### GOAL
Look for the line containing "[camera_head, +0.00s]" and the line containing "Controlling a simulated"; retype them and all lines between, exactly, and leave out the pictures.
* * * * *
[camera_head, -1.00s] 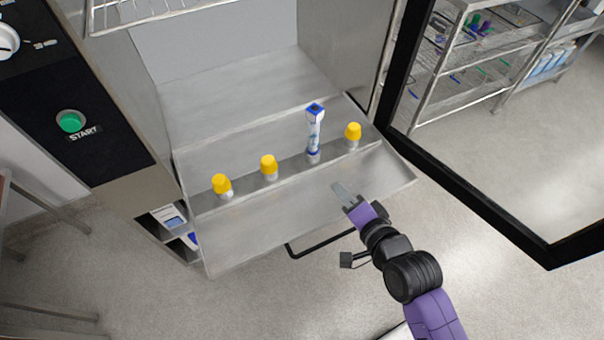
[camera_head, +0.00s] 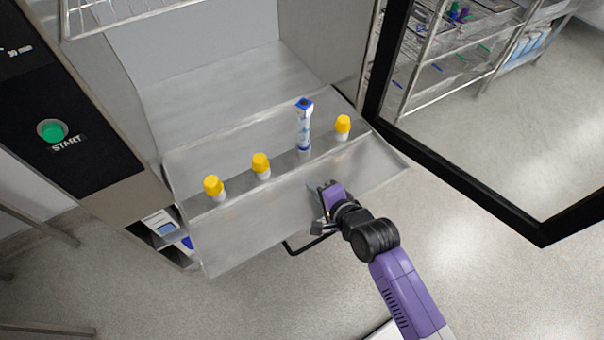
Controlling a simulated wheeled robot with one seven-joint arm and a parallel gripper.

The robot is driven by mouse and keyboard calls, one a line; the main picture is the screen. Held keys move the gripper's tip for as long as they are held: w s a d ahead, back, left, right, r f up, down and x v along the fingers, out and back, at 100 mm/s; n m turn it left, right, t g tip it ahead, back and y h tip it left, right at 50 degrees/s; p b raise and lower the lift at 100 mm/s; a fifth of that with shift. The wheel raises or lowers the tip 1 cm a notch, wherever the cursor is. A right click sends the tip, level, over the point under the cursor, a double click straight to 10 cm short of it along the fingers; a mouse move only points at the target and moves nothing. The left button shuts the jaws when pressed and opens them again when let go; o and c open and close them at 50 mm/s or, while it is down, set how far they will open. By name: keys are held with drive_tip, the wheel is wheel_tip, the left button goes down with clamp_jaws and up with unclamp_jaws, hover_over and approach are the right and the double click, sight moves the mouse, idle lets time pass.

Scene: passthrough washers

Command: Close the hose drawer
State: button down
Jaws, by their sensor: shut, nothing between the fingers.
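A steel drawer (camera_head: 270,215) stands pulled out at the bottom of the washer opening, with a black bar handle (camera_head: 308,246) below its front edge. I take it to be the hose drawer, though no hose shows. Three yellow-capped bottles (camera_head: 213,188) and a blue-and-white tube (camera_head: 304,125) stand upright in its trough. My gripper (camera_head: 325,186) is shut and empty, over the drawer's sloping front part, right of the handle's bend. I cannot tell whether it touches the metal. My wrist hides part of the handle's right end.
A black-framed glass door (camera_head: 455,177) stands open to the right. A green start button (camera_head: 52,132) is on the panel at left. A wire rack (camera_head: 115,14) is above the opening. Small boxes (camera_head: 160,223) sit in a recess left of the drawer. Open floor lies in front.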

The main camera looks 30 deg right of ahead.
* * * * *
### EXERCISE RESPONSE
[camera_head, +0.00s] 
Controlling a simulated wheeled robot with one seven-joint arm and a parallel gripper.

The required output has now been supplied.